▸ **Data segment**:
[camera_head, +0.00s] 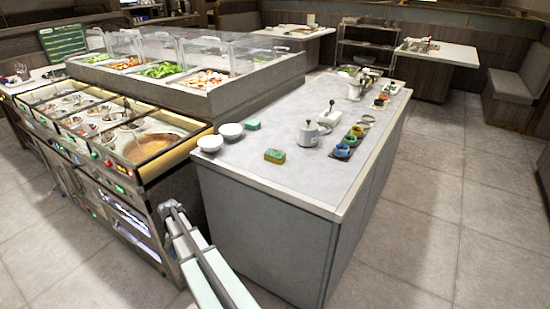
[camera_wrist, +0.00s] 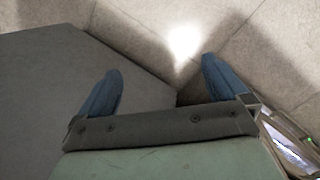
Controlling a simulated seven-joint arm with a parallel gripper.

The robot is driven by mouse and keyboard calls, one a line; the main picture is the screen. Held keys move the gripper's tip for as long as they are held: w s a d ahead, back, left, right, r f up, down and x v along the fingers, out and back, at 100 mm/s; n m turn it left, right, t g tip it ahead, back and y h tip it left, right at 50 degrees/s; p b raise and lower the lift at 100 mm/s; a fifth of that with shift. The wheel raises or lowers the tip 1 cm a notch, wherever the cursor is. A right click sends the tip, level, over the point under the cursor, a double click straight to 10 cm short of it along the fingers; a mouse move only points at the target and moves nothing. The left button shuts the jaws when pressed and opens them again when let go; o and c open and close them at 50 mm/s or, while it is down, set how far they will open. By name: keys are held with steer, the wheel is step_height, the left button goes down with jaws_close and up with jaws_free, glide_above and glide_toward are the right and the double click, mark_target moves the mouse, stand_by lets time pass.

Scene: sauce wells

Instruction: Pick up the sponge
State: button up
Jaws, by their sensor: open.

▸ **Directions for this task**: Without the pictures, copy the material exactly as given.

▸ **Exercise output**:
[camera_head, +0.00s] 
[camera_wrist, +0.00s] 
Controlling a simulated seven-joint arm with a parallel gripper.

The robot is driven by mouse and keyboard calls, one a line; the main picture is the screen. Held keys move the gripper's tip for as long as they are held: w s a d ahead, back, left, right, r f up, down and x v along the fingers, out and back, at 100 mm/s; n m turn it left, right, t g tip it ahead, back and y h tip it left, right at 50 degrees/s; p b raise and lower the lift at 100 mm/s; a fifth of that with shift. The wheel raises or lowers the tip 1 cm a notch, wherever the cursor is. A right click sends the tip, level, over the point under the cursor, a double click straight to 10 cm short of it along the fingers; a mouse move only points at the target and moves nothing. The left button shuts the jaws when pressed and opens them again when let go; o and c open and close them at 50 mm/s or, while it is down, set how far they will open. By name: keys are held with steer, the wheel is step_height, the left button goes down with jaws_close and up with jaws_free, glide_above and glide_toward are the right and the double click, mark_target moves the mouse, stand_by lets time pass.

Scene: sauce wells

Instruction: Pick up the sponge
State: button up
Jaws, by their sensor: open.

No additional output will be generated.